- What you will do -
Quote the whole listing verbatim.

- Source material -
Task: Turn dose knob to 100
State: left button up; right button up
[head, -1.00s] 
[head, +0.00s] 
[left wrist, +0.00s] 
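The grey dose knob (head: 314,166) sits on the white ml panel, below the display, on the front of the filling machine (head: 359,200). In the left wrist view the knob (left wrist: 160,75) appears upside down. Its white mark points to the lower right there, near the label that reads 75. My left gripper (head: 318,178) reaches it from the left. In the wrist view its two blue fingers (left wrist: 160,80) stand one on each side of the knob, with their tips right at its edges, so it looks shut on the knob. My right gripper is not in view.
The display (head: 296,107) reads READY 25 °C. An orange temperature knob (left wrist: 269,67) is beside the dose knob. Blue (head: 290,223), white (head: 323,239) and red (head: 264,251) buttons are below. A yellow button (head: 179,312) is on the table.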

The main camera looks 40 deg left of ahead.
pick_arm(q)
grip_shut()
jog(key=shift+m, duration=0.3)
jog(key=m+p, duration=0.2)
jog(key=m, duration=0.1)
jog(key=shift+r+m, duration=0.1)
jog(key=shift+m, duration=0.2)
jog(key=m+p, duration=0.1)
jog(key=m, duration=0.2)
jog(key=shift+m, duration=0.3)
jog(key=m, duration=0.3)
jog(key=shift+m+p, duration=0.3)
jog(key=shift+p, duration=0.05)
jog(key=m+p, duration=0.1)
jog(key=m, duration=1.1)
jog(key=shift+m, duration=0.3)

- Solution for this exercise -
Task: Turn dose knob to 100
State: left button up; right button up
[head, -1.00s] 
[head, +0.00s] 
[left wrist, +0.00s] 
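The grey dose knob (head: 314,166) sits on the white ml panel, below the display, on the front of the filling machine (head: 359,200). In the left wrist view the knob (left wrist: 160,75) appears upside down. Its white mark points to the lower right there, near the label that reads 75. My left gripper (head: 318,178) reaches it from the left. In the wrist view its two blue fingers (left wrist: 160,80) stand one on each side of the knob, with their tips right at its edges, so it looks shut on the knob. My right gripper is not in view.
The display (head: 296,107) reads READY 25 °C. An orange temperature knob (left wrist: 269,67) is beside the dose knob. Blue (head: 290,223), white (head: 323,239) and red (head: 264,251) buttons are below. A yellow button (head: 179,312) is on the table.

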The main camera looks 40 deg left of ahead.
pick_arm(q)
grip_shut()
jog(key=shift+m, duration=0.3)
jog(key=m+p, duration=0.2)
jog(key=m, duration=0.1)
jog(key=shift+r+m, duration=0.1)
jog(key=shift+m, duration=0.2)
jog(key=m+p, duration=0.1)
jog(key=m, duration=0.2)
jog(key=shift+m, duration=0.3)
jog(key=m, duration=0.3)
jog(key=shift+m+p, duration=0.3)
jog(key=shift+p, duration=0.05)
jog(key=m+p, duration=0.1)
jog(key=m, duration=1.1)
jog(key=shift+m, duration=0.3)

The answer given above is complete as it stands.